Given problem
Each line containing the word "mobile" should be found and copied.

Extracted material
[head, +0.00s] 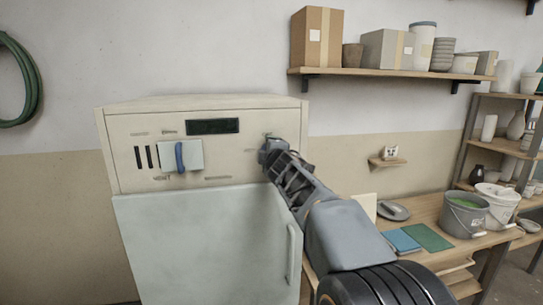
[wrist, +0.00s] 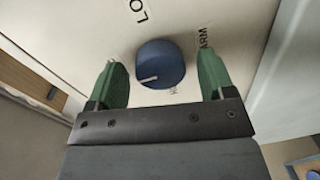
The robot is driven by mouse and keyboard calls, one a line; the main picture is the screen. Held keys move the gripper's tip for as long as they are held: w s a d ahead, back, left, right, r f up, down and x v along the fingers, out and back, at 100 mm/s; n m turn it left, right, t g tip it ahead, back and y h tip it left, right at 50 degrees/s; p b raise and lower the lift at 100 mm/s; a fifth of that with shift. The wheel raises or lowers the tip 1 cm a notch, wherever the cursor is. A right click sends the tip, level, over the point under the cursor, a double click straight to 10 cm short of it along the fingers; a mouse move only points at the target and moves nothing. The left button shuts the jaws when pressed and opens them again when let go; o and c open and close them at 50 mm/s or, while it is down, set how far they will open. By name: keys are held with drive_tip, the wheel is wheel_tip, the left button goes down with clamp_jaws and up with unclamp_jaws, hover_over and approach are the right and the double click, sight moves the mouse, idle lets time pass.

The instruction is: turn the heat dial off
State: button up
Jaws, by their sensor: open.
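The heat dial (wrist: 168,58) is a round blue knob on a cream panel, with a white pointer line at its lower left in the wrist view. Printed letters "LO" show at its upper left and "ARM" at its right; another label below is mostly hidden. My gripper (wrist: 160,74) is open, with one green finger on each side of the dial and visible gaps between. In the head view my gripper (head: 268,150) is at the right end of the panel of the cream cabinet (head: 225,157) and hides the dial there.
A blue lever (head: 179,156) on a pale plate and a dark display (head: 212,126) are on the panel's left part. Below is the cabinet door (head: 205,240) with a vertical handle (head: 291,253). A bench with a grey bucket (head: 464,215) stands at right, under a loaded wall shelf (head: 390,73).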

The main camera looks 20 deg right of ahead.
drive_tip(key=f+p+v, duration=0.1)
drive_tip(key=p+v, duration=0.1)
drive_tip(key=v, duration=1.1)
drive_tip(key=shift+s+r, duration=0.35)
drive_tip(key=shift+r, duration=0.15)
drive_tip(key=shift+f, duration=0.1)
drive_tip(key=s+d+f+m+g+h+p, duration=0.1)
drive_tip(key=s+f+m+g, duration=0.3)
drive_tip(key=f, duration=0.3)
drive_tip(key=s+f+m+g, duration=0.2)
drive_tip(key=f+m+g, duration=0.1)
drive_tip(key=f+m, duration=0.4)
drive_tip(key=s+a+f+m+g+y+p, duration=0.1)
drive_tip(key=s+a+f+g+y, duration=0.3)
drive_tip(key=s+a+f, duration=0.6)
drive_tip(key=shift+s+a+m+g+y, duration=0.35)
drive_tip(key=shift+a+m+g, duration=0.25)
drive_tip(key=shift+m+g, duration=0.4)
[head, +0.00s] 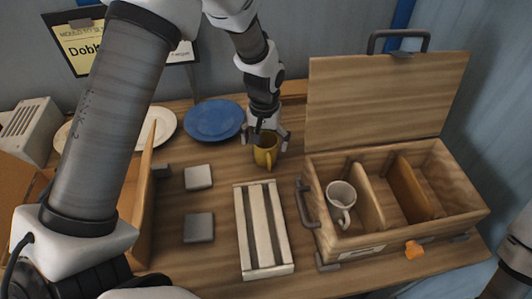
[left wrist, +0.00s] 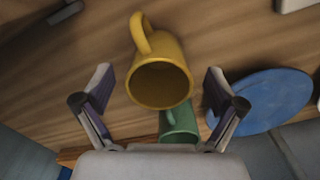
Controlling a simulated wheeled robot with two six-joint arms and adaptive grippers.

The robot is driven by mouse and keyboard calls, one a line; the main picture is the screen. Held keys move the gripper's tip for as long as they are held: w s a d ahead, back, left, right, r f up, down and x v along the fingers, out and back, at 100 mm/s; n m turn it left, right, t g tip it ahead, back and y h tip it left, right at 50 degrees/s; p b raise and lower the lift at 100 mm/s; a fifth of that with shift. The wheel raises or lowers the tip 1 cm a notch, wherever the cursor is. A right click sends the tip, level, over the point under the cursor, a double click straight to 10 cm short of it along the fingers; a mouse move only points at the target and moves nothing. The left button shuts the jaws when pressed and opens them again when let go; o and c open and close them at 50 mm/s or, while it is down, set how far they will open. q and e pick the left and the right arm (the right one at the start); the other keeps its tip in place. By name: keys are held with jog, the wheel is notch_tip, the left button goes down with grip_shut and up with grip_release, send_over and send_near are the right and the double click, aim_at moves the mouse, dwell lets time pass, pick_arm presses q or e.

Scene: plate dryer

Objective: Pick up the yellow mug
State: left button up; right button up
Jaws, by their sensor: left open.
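The yellow mug (head: 267,157) stands on the table left of the wooden box, its handle toward me. In the left wrist view the yellow mug (left wrist: 160,80) shows its open rim, with the handle at the top. My left gripper (head: 267,137) is open at the mug, one finger on each side. In the left wrist view my left gripper (left wrist: 158,85) has visible space between each finger and the mug; contact is not seen. My right gripper is out of view.
A green mug (left wrist: 180,127) is close by the yellow one. A blue plate (head: 214,120) lies to the left. A slatted wooden rack (head: 243,232) lies in front. The open wooden box (head: 352,241) at right holds a white mug (head: 340,199). Two grey squares (head: 198,177) lie left.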

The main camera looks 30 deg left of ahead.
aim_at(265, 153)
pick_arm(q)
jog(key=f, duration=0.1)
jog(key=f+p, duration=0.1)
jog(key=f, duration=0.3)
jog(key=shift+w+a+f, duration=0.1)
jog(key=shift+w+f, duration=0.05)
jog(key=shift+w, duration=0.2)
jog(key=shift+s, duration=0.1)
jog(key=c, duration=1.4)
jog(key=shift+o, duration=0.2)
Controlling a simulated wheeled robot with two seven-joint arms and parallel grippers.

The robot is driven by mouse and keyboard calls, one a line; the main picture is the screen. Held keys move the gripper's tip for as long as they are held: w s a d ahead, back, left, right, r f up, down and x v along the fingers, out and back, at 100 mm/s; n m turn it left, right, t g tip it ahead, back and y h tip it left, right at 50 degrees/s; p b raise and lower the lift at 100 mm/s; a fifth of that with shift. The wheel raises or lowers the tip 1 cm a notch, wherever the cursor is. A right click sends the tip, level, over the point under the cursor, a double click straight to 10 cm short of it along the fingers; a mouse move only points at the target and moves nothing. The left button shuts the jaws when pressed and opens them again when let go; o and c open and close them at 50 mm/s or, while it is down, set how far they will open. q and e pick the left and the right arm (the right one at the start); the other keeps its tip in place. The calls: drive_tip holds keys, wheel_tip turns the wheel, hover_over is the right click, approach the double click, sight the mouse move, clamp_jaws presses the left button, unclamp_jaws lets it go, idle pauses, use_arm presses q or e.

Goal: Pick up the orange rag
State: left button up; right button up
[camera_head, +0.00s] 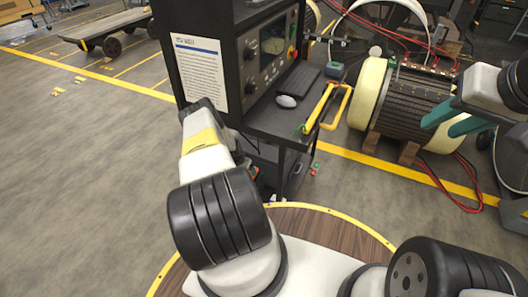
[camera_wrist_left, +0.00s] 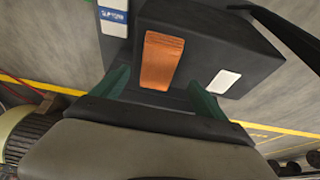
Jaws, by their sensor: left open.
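The orange rag (camera_wrist_left: 161,60) shows in the left wrist view. It lies flat over a dark box-like surface (camera_wrist_left: 215,45), with one part hanging down over the edge. My left gripper (camera_wrist_left: 159,80) is open, its two green fingers wide apart on either side of the rag's lower end, and nothing is between them that I can see held. How much depth lies between fingers and rag I cannot tell. In the head view the left arm reaches down beside the black cart and its gripper is hidden; I cannot make out the rag there. My right gripper (camera_head: 439,128) is open and empty in front of the motor.
A large motor (camera_head: 405,105) rests on wooden blocks at the right. A white label (camera_wrist_left: 224,81) lies beside the rag.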

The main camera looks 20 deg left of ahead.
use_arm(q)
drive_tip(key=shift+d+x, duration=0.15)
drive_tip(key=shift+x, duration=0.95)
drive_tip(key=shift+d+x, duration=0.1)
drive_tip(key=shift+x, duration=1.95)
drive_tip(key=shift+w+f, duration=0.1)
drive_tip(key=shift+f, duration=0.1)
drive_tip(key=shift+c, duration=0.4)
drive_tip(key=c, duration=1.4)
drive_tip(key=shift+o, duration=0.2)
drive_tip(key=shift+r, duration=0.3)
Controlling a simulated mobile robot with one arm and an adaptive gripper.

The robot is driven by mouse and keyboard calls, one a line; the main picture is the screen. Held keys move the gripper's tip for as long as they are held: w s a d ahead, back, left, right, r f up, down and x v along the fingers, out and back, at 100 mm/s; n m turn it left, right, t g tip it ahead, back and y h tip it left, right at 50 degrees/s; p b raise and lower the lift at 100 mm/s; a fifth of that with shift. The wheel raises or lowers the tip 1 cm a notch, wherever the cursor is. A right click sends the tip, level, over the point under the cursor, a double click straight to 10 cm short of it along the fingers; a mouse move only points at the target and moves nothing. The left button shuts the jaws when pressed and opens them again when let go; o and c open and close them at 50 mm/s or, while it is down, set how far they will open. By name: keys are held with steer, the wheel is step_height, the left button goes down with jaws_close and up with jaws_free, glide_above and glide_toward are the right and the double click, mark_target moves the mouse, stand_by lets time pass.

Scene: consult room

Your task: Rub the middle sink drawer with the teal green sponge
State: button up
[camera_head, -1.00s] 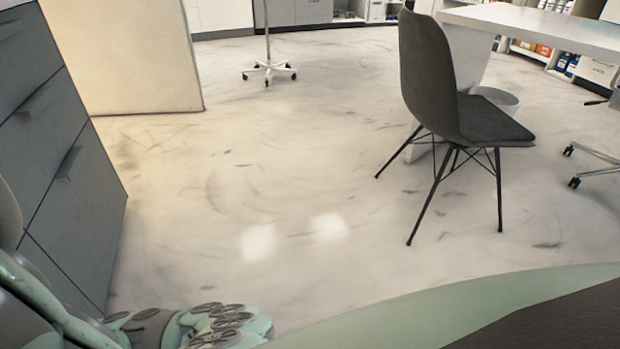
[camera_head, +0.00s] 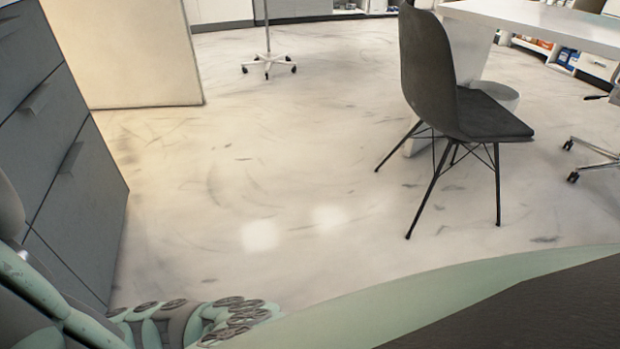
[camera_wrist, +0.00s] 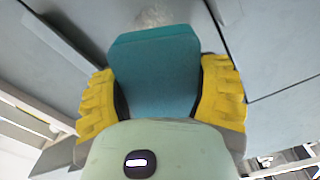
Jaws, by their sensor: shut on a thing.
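The teal green sponge (camera_wrist: 155,70) fills the centre of the wrist view. My gripper (camera_wrist: 158,88) is shut on it, one yellow finger on each side. The sponge's far end is close to a grey panel surface (camera_wrist: 275,50); I cannot tell whether it touches. In the head view, a grey drawer cabinet (camera_head: 85,205) stands at the left edge, with dark seams and bar handles. Which front is the middle sink drawer is unclear. My gripper and the sponge are out of the head view.
A dark grey chair (camera_head: 450,90) stands at the right beside a white desk (camera_head: 545,28). A wheeled stand (camera_head: 268,62) is at the back. A beige panel (camera_head: 125,55) rises behind the cabinet. The pale floor (camera_head: 260,180) between them is clear.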

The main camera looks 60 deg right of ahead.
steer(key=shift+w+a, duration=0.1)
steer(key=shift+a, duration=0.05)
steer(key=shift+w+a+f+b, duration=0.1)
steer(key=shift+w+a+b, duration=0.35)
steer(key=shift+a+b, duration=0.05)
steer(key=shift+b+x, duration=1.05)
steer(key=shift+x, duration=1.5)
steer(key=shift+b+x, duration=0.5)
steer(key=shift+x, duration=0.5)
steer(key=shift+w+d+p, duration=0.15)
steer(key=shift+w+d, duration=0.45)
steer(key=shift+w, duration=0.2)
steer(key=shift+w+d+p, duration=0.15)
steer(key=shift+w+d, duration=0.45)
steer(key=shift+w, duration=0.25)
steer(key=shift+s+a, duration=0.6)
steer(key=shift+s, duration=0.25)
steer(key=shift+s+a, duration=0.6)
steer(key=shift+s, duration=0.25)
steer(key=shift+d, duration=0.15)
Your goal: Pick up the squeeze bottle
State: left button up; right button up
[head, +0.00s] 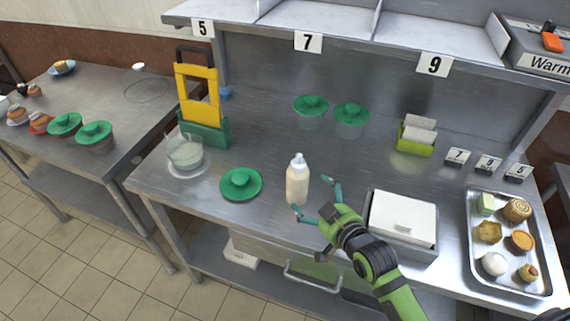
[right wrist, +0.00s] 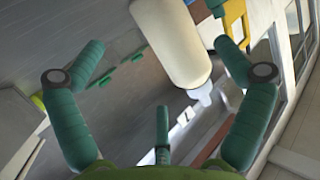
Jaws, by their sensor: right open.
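The squeeze bottle (head: 297,180), cream with a clear nozzle, stands upright on the steel counter (head: 260,215) near its front edge. My right gripper (head: 315,196) is open, with one finger in front of the bottle and one to its right in the head view. In the right wrist view the bottle (right wrist: 172,40) shows beyond the open fingers of the gripper (right wrist: 165,75), its nozzle pointing down in that picture. The fingers appear empty, and I cannot tell whether they touch the bottle. My left gripper is not in view.
A green lid (head: 240,184) lies left of the bottle, with a glass bowl (head: 186,154) beyond it. A white-lidded box (head: 402,218) and a metal food tray (head: 510,282) stand to the right. Green-lidded containers (head: 350,118) are behind. The counter between is clear.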

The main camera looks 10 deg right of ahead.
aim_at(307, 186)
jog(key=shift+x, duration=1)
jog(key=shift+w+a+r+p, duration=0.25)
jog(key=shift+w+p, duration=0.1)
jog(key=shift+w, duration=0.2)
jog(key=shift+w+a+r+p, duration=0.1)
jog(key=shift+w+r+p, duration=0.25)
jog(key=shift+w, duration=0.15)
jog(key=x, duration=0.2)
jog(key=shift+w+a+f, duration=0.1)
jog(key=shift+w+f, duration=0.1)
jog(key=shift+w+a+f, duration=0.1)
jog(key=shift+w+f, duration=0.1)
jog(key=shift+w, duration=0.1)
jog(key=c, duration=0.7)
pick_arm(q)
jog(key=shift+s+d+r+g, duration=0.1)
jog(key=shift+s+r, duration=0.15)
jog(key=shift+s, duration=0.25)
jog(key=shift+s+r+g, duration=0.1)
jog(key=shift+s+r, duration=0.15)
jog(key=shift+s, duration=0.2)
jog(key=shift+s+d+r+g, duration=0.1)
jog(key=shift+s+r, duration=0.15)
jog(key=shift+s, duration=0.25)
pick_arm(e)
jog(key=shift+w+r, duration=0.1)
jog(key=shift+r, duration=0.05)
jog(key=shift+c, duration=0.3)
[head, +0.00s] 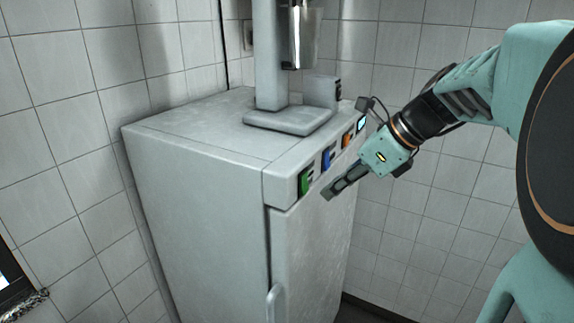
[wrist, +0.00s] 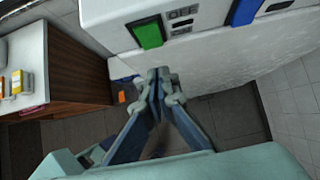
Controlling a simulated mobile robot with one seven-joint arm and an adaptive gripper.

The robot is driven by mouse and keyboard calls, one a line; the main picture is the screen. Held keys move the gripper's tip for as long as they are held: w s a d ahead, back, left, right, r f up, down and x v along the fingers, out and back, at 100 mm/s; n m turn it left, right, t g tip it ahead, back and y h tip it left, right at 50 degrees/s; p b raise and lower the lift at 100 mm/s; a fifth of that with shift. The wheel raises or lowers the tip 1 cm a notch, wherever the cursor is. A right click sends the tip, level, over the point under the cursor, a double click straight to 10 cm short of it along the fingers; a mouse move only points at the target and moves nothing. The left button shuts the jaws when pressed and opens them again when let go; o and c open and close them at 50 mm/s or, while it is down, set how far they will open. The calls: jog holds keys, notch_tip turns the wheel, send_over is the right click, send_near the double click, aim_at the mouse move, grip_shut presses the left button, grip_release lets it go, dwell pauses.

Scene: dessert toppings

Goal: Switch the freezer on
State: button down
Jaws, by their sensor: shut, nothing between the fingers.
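The freezer (head: 190,180) is a tall pale grey cabinet with a handle (head: 275,301) low on its front. Along its upper front edge run a green switch (head: 305,181), a blue switch (head: 326,159), an orange switch (head: 348,138) and a small lit display (head: 362,124). My gripper (head: 326,194) is shut and empty, in front of the panel near the green and blue switches. In the wrist view the fingertips (wrist: 162,76) appear below the green switch (wrist: 148,33), with a gap in the picture. The blue switch (wrist: 243,11) is farther right, beside small dark markings.
A grey machine (head: 270,118) with an upright column stands on the freezer top. Tiled walls are close behind and beside the freezer. In the wrist view, a wooden-sided counter (wrist: 60,65) with small yellow items is at the left.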

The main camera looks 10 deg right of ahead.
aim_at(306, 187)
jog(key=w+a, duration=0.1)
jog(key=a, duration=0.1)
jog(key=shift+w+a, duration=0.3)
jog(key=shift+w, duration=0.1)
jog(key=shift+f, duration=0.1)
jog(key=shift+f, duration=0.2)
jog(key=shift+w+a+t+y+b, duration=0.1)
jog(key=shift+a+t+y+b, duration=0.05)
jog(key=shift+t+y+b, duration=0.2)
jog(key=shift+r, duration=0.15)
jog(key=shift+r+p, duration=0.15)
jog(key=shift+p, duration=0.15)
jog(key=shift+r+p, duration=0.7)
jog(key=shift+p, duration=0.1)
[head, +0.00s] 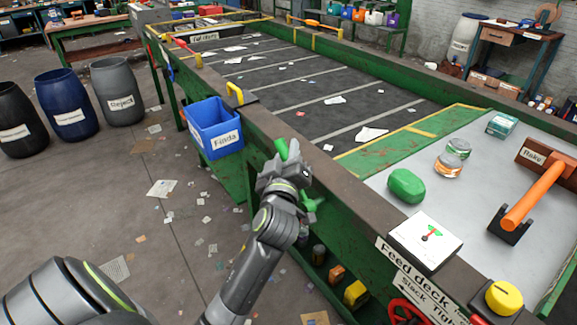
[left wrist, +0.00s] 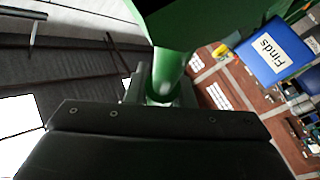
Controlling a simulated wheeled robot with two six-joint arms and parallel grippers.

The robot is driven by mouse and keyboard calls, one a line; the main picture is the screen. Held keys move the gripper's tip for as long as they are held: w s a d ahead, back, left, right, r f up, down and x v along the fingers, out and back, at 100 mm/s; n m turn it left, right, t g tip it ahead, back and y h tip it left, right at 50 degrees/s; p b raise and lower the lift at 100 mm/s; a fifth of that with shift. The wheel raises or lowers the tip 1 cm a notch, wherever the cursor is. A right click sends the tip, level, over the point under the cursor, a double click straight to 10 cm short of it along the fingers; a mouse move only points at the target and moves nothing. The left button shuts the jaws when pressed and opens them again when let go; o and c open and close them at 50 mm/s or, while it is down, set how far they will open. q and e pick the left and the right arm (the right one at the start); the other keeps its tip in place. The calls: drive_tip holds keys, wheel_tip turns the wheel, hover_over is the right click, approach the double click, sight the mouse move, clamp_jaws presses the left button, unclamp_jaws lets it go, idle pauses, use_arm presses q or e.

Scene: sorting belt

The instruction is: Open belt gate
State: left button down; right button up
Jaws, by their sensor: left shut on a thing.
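My left gripper (head: 287,172) is at the belt frame's green side rail, to the right of the blue bin. It is shut on a green handle (head: 281,149), whose upper end sticks out above the jaws. In the left wrist view the green handle (left wrist: 167,72) runs down between the jaws, and the dark gripper body hides its lower part. I cannot tell from these frames which part is the gate itself or how far it stands open. The belt (head: 300,92) is dark with pale cross lines and paper scraps. My right gripper is not in view.
The blue Finds bin (head: 214,128) hangs on the frame's left side. On the feed deck (head: 385,180) are a green lump (head: 406,186), cans (head: 448,165) and an orange-handled rake (head: 533,195). Barrels (head: 118,92) stand at left on a littered floor.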

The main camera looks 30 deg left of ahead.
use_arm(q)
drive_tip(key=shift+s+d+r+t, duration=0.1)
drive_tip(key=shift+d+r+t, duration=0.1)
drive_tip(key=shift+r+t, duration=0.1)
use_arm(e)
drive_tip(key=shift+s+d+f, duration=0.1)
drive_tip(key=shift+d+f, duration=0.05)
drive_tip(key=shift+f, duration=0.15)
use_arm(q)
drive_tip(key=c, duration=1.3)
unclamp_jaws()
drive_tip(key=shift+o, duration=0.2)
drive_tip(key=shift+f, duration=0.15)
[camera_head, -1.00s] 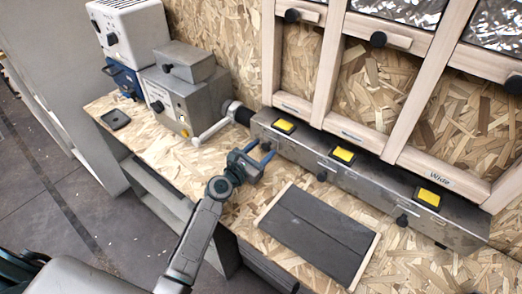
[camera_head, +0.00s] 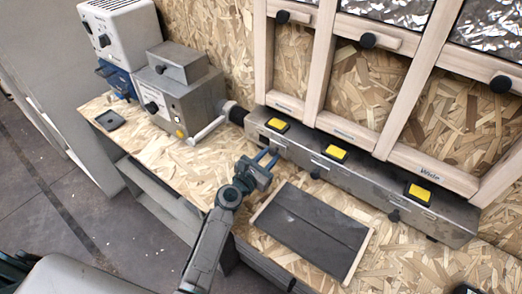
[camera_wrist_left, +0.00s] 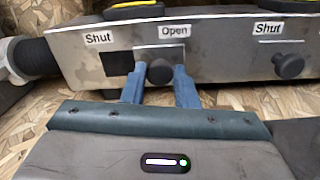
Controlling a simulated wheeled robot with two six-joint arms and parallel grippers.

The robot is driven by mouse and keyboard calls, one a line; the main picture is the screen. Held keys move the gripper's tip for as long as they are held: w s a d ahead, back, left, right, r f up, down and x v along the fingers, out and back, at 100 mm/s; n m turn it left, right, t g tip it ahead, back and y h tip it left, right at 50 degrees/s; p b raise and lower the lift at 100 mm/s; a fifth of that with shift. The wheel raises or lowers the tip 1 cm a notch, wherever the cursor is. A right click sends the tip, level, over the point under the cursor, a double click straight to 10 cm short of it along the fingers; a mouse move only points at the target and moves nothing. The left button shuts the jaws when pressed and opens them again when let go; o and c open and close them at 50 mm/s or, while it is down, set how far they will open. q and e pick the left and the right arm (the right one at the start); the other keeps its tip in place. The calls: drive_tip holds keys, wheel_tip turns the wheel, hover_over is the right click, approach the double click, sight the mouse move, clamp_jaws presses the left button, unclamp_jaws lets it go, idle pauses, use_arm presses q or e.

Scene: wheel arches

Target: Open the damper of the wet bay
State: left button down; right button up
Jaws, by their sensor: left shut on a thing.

Solution to this problem
Controlling a simulated mobile robot with one arm and an adaptive gripper.
Controlling a simulated mobile robot with one seven-joint arm and an adaptive gripper.

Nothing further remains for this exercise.